Il vescovo di Cefalù Giuseppe Marciante con un gruppo di giovani della diocesi
Il vescovo di Cefalù Giuseppe Marciante ritorna a dialogare con i giovani che lasciano la Sicilia. Lo fa con una lettera dalla quale emerge l’empatia del pastore: «Provo solo a immaginare quale possa essere la variegata schiera di sentimenti, più o meno celati, che si annida nei vostri cuori nel lasciare genitori, fidanzati, amici, luoghi e pezzi di vita; pezzi di anime e di storie. Penso a un intreccio di amarezza, rabbia, tristezza e sconforto verso una terra che, pur restando madre, non sa darvi più da mangiare, da vivere». Siamo di fronte a «una piaga sociale, economica, culturale, politica, ecclesiale e pastorale». Nei confronti della quale «ci manca forse il coraggio di una sinodalità progettuale e operativa, che sappia unire ogni istituzione presente nel territorio verso progetti che prendano le distanze dal lavoro nero, sottopagato, “raccomandato”. Dalle diverse e infruttuose forme di assistenzialismo “caritativo” che mascherano la dignità del lavoro e della persona».

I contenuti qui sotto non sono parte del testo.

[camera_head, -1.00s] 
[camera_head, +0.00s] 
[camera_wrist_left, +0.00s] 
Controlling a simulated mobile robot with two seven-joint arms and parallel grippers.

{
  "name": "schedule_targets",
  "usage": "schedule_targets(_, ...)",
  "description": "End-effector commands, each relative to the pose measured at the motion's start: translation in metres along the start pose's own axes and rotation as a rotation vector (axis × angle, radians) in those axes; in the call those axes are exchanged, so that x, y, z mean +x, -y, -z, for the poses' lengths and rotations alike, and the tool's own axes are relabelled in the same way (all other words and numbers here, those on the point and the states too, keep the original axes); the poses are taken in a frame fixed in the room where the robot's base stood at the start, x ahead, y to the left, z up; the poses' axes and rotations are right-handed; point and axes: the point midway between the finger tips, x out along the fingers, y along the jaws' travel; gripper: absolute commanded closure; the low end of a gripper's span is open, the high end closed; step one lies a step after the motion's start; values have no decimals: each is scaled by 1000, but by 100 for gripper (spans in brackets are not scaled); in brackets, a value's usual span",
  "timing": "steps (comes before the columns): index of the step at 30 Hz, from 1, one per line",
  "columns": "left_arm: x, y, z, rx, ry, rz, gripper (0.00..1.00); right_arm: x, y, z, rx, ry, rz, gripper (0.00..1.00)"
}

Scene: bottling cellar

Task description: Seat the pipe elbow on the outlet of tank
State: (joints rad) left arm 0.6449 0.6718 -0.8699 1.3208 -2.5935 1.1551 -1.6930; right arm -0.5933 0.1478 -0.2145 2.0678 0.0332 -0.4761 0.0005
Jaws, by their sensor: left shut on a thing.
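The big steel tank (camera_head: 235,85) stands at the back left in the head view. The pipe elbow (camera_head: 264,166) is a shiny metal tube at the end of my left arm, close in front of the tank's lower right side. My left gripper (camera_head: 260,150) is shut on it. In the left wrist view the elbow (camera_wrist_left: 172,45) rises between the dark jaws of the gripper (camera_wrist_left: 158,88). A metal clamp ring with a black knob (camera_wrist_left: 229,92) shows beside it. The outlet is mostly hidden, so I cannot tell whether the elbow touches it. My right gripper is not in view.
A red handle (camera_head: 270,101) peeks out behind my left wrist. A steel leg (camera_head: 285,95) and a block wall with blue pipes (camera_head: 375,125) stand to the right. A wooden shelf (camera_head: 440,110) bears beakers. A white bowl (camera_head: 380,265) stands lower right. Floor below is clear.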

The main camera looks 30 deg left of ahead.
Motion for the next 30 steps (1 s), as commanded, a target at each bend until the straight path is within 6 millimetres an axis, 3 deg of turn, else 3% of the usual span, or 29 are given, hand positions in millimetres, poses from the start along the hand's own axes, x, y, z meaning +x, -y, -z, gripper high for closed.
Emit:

Monsignor Marciante invita i giovani in partenza a non lasciarsi «abbattere dai facili commenti di coloro che, accecati dal successo, hanno dimenticato la loro terra; di giudici improvvisati che, dall'alto dei loro scranni, emettono facili sentenze; di chi vi considera dei fannulloni». Ringraziandoli perché «ci date una lezione di coraggio, di onestà, di “pulizia”; ci insegnate che la legalità apre la via alla speranza». Il testo si conclude con una metafora tutta sicula: «Cari giovani, voi mi ricordate la ginestra e i suoi fiori. Quella pianta di leopardiana memoria che sa lottare per crescere. Quella pianta che non si spezza mai neanche di fronte ai venti più violenti. Quella pianta i cui fiori profumano sempre».